#### [PROBLEM]
Report how many lines of the following entries include the string "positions"; respond with the number alone.

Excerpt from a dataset
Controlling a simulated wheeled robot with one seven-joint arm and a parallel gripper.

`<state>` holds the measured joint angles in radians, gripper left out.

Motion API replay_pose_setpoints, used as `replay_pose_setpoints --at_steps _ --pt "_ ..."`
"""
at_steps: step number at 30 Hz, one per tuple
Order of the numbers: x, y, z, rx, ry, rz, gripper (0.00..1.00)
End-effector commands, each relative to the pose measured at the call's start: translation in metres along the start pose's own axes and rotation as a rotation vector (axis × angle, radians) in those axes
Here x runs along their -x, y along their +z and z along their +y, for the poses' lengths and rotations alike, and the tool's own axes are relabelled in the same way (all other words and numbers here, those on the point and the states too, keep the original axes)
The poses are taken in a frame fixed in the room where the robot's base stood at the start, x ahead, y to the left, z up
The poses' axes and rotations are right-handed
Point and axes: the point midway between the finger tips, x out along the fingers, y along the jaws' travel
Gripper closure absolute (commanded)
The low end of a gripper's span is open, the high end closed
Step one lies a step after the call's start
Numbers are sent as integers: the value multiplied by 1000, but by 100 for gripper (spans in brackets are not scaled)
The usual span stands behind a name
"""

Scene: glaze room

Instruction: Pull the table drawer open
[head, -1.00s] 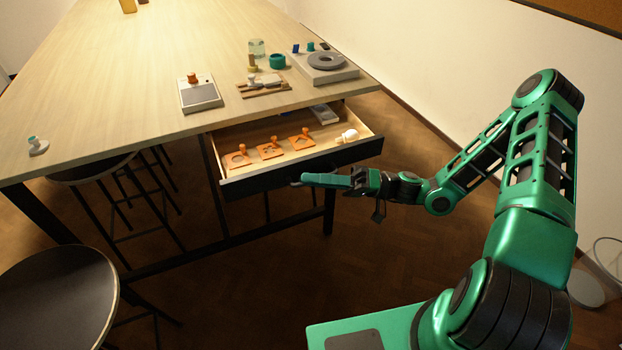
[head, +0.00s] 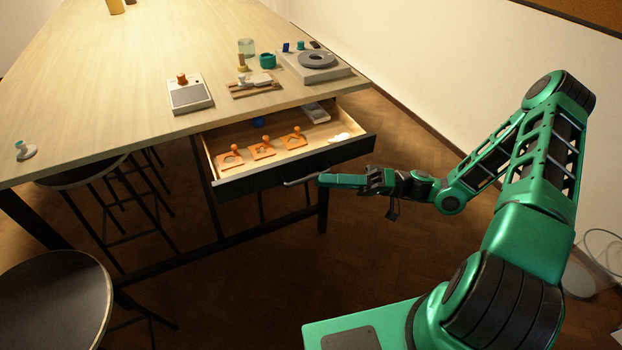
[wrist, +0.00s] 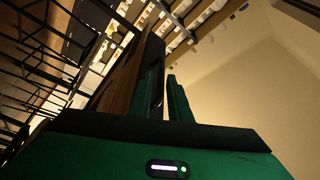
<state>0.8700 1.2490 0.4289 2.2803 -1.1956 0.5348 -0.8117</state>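The table drawer (head: 300,163) stands well out from under the table top, with a dark front and pale wooden inside. Its bar handle (head: 300,182) is on the front, and the left part of the bar is bare. My gripper (head: 322,180) is at the right end of the handle, in front of the drawer. In the wrist view my gripper's fingers (wrist: 167,100) are apart with a gap between them. I see nothing clearly gripped there. The fingertips partly hide the handle's right end.
The drawer holds several orange tools (head: 262,151), a white item (head: 341,138), a blue object (head: 258,122) and a pale tray (head: 316,113). A scale (head: 190,97) and a turntable (head: 315,65) stand on the table (head: 100,100). A stool (head: 50,305) is at front left.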

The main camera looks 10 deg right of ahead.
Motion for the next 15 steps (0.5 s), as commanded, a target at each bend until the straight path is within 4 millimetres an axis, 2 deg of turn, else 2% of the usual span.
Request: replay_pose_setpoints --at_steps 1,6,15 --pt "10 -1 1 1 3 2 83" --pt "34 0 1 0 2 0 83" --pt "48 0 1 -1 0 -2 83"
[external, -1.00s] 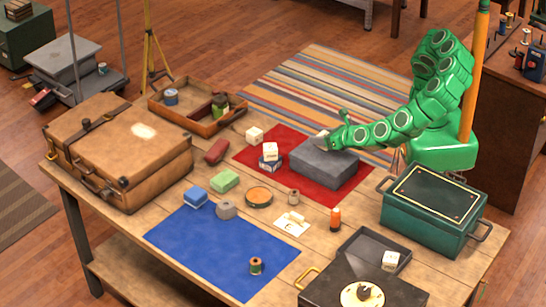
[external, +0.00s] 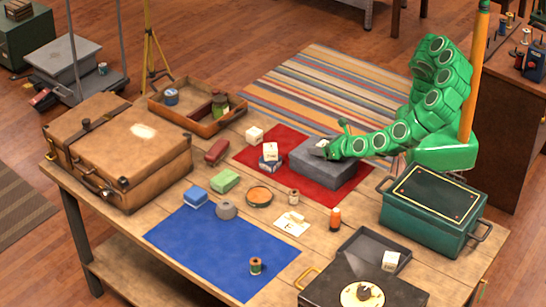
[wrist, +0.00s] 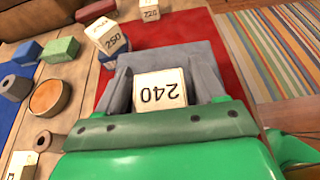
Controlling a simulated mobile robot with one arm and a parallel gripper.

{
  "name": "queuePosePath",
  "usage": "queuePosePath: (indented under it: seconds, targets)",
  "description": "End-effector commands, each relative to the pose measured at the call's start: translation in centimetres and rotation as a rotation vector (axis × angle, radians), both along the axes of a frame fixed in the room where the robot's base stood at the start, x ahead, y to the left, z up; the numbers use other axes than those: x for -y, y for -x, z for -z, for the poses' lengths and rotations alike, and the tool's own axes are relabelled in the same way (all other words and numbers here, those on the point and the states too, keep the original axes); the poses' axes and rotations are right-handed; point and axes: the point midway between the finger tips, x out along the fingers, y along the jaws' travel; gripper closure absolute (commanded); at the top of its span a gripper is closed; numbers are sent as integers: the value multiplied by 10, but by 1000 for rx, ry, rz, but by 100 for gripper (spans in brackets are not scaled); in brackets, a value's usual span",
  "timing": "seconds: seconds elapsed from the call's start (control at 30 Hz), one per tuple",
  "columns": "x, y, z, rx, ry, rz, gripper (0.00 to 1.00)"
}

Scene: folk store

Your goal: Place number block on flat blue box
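A cream number block marked 240 (wrist: 160,92) is on top of the grey box (external: 325,172), seen upside down in the wrist view. My gripper (external: 322,146) is low over that box, its grey fingers (wrist: 161,85) on both sides of the block. The fingers look open, with narrow gaps beside the block; contact is unclear. A small blue box (external: 269,167) lies on the red mat left of the grey box, with a cream block marked 250 (external: 270,151) on it. Another block marked 220 (external: 254,134) stands beyond it. A separate blue box (external: 195,196) lies further left.
The red mat (external: 335,196) lies under the grey box. A green block (external: 224,181), a red object (external: 216,150) and a round tin (external: 259,196) are to the left. A dark green metal box (external: 425,238) stands front right. The blue mat (external: 215,255) is mostly clear.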

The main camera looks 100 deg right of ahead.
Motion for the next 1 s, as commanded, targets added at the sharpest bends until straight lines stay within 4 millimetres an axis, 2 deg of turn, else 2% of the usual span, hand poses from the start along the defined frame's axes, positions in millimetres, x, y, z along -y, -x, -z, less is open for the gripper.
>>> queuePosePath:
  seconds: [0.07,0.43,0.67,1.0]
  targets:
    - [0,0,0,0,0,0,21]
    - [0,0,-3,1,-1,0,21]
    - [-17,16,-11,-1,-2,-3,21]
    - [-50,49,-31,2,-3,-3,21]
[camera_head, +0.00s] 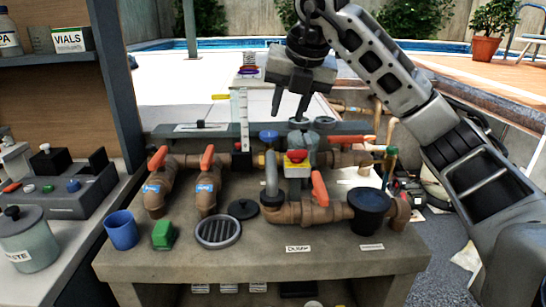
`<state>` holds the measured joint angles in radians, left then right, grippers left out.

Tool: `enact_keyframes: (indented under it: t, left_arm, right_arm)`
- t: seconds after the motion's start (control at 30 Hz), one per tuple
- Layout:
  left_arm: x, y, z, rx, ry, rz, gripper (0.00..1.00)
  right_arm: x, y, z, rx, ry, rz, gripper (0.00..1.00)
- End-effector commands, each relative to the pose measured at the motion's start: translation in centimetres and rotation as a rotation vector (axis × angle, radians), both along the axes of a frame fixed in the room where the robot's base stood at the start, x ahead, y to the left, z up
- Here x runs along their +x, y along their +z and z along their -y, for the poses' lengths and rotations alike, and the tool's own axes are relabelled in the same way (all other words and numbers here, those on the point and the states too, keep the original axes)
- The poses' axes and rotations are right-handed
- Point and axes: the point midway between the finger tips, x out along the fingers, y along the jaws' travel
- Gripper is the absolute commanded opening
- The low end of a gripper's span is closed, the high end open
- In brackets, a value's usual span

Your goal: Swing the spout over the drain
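A grey upright pipe that looks like the spout (271,172) rises from the brown pipework in the middle of the bench. A round dark slotted grate, which looks like the drain (218,232), lies on the bench top in front of it, to the left. My right gripper (288,106) hangs from above, above and behind the spout and apart from it. Its two fingers point down, spread apart, with nothing between them. My left gripper is out of view.
Red-orange valve handles (319,188) stick up from the brown pipes. A blue cup (121,230), a green block (163,235) and a black cap (243,209) are near the grate. The bench front is mostly clear.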

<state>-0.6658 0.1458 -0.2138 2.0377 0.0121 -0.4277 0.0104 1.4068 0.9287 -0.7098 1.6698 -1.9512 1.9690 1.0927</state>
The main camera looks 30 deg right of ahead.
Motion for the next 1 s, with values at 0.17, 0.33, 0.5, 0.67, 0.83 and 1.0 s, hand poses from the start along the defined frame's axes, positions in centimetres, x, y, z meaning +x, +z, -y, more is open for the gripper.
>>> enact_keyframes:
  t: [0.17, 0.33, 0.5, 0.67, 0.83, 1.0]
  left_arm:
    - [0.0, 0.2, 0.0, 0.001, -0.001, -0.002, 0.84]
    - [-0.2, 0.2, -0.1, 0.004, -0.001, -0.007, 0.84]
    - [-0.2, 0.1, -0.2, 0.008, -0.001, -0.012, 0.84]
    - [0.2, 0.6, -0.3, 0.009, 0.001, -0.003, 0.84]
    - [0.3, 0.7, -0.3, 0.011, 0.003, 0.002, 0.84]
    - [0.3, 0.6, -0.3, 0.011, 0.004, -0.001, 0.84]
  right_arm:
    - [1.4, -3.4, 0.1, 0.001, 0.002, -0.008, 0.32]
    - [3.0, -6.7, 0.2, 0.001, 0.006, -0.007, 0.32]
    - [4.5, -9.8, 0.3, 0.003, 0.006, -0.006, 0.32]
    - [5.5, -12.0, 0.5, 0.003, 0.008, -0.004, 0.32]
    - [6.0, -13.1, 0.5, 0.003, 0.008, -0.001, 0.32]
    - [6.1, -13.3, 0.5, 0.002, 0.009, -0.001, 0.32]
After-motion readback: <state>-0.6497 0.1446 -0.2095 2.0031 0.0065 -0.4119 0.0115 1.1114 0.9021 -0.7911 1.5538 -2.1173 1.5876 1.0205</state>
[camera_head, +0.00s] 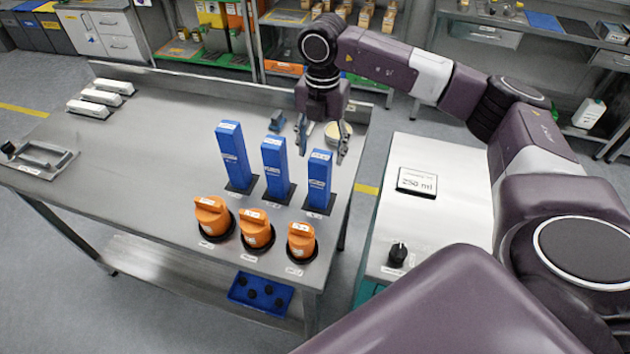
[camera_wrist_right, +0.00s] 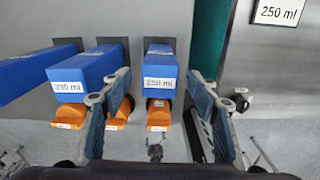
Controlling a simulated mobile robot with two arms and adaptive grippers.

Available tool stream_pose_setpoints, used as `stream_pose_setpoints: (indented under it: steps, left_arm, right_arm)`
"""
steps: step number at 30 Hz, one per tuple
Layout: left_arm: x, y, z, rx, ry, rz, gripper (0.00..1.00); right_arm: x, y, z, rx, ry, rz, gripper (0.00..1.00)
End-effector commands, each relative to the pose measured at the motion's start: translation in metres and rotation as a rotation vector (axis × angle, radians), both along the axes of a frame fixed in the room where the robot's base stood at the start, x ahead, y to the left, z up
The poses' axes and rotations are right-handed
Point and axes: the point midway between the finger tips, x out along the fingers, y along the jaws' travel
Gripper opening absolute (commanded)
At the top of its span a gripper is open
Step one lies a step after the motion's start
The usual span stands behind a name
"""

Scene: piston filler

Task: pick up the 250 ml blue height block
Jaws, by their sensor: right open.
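Three tall blue height blocks stand upright in a row on the steel table. The rightmost, the 250 ml block (camera_head: 318,183), has a white top label that reads 250 ml in the right wrist view (camera_wrist_right: 160,66). The middle block (camera_head: 276,170) and left block (camera_head: 232,157) stand beside it. The left finger partly covers the middle block (camera_wrist_right: 82,70). My left gripper is out of view.
Three orange knobbed parts (camera_head: 256,231) stand in front of the blocks. A beige round dish (camera_head: 338,133) is behind the gripper. A white machine top (camera_head: 440,190) with a 250 ml display (camera_head: 417,182) is at right. The table's left middle is clear.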

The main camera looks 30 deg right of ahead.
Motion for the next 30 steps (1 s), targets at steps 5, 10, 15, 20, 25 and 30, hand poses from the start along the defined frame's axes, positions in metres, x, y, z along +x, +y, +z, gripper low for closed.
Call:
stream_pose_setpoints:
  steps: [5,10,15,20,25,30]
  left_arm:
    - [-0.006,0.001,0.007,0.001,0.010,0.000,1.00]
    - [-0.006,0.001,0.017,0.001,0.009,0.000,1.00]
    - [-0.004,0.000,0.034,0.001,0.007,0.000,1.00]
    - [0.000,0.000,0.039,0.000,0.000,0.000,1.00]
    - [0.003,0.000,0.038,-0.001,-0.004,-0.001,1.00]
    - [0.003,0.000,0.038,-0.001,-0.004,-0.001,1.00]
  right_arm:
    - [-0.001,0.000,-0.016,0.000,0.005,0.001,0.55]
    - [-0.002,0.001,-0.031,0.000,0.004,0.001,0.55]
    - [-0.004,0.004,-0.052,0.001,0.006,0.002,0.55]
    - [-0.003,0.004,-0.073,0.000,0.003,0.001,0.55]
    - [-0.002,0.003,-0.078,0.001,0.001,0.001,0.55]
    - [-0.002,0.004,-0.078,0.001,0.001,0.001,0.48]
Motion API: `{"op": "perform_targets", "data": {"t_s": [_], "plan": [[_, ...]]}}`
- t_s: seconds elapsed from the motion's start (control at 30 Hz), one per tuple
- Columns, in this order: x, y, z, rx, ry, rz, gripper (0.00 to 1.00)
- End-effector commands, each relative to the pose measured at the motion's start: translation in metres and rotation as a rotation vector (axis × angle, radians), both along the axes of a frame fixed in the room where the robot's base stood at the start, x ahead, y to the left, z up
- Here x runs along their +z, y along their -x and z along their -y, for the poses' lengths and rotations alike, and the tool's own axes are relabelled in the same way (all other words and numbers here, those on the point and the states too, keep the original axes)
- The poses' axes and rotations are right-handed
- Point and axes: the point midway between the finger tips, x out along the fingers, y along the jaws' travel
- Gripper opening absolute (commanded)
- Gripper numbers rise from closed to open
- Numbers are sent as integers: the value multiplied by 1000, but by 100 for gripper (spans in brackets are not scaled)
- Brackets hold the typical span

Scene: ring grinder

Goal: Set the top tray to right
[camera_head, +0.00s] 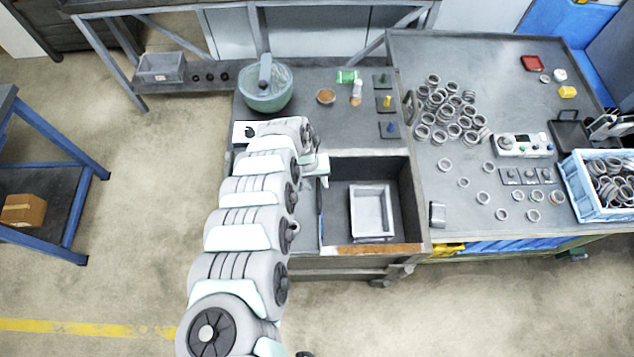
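My arm comes up from the bottom and bends over to the right. My gripper (322,178) is at the left wall of the bin, left of and behind the tray, apart from it. The fingers are small and partly hidden by the wrist, so I cannot tell whether they are open or shut. Nothing held shows.
A grey worktable (470,205) with several loose metal rings (440,108) adjoins the bin on the right. A blue crate of rings (578,190) stands at its right edge. Behind the bin are a green-grey bowl (266,100) and small items.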

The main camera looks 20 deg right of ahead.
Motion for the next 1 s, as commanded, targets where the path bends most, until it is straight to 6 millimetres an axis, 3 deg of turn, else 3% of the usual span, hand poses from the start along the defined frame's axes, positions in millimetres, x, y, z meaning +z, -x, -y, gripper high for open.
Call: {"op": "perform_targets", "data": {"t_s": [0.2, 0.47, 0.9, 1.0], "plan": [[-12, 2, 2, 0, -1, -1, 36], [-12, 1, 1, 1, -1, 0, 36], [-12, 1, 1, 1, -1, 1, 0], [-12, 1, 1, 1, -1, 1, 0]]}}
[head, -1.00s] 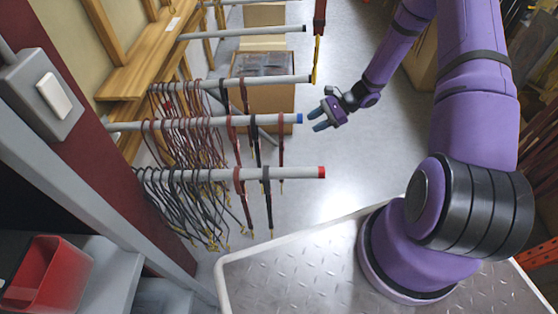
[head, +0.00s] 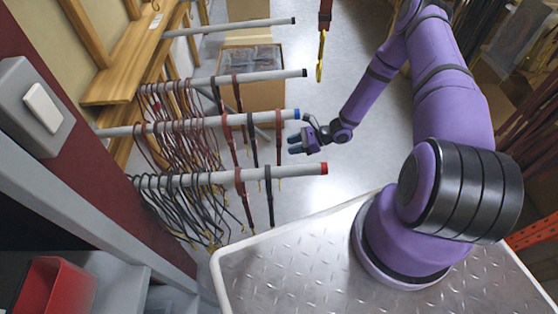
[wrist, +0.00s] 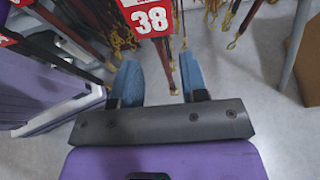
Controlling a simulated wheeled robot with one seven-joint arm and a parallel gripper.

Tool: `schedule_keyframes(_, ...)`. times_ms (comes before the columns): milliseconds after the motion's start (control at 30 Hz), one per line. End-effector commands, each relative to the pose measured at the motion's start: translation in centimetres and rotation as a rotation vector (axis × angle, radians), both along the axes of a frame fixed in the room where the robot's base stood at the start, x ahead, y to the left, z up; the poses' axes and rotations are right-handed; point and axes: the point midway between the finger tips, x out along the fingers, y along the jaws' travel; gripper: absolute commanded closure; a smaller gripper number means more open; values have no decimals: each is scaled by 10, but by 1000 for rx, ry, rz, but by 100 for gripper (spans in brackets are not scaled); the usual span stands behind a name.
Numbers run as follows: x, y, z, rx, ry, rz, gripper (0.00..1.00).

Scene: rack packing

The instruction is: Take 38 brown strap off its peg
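A red tag with a white 38 (wrist: 152,20) shows at the top of the wrist view. A brown strap (wrist: 168,62) hangs just below it, seen between my gripper's fingers; I cannot tell how far beyond them it is. My gripper (wrist: 160,80) is open, with blue fingertips apart and nothing clearly held. In the head view my gripper (head: 293,144) is just right of the blue-capped peg's end, a little below it in the picture. A brown strap (head: 279,150) hangs nearest that end. Which head-view strap belongs to tag 38 cannot be read.
A blue-capped peg (head: 262,117), a red-capped peg (head: 300,170) and a black-capped peg (head: 270,76) carry several straps. A cardboard box (head: 262,97) stands behind. Floor (head: 340,80) is free right of the pegs.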

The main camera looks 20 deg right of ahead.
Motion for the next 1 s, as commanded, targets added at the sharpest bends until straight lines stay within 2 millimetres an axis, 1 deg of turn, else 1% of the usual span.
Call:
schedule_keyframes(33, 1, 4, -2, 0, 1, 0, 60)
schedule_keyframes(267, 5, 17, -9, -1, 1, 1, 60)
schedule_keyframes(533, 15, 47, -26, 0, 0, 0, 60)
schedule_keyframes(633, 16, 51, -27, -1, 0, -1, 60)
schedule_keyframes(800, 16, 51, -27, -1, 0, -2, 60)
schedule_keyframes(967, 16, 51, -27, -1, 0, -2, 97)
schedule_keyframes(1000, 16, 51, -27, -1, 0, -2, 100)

#### [ANSWER FOR THE TASK]
4